Task to complete
Each line from the one containing "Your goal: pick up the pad" through the end of the listing below must be copied exactly; pictures are excluded.

[start Material provided]

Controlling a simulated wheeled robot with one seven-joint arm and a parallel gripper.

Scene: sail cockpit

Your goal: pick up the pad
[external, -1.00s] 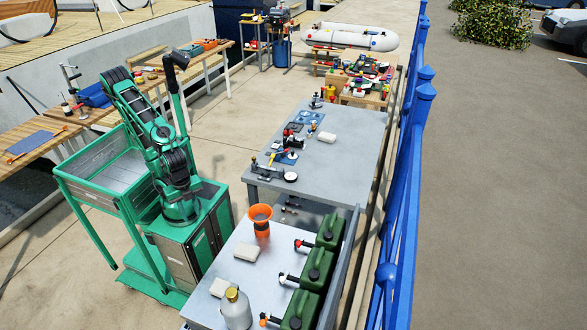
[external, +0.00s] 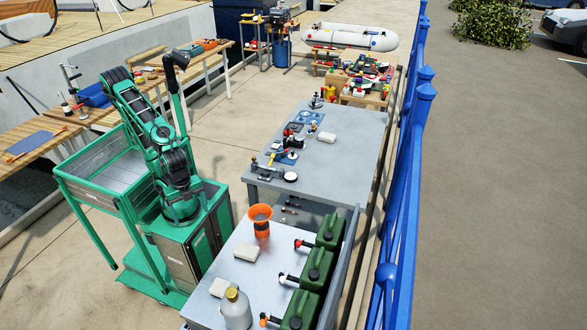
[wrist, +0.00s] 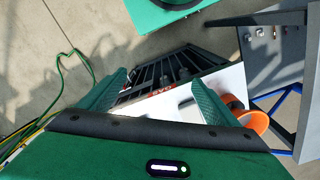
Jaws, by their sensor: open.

[end Material provided]

The solution
Your goal: pick up the pad
[external, -1.00s] 
[external, +0.00s] 
[wrist, +0.00s] 
Jaws, by their sensor: open.

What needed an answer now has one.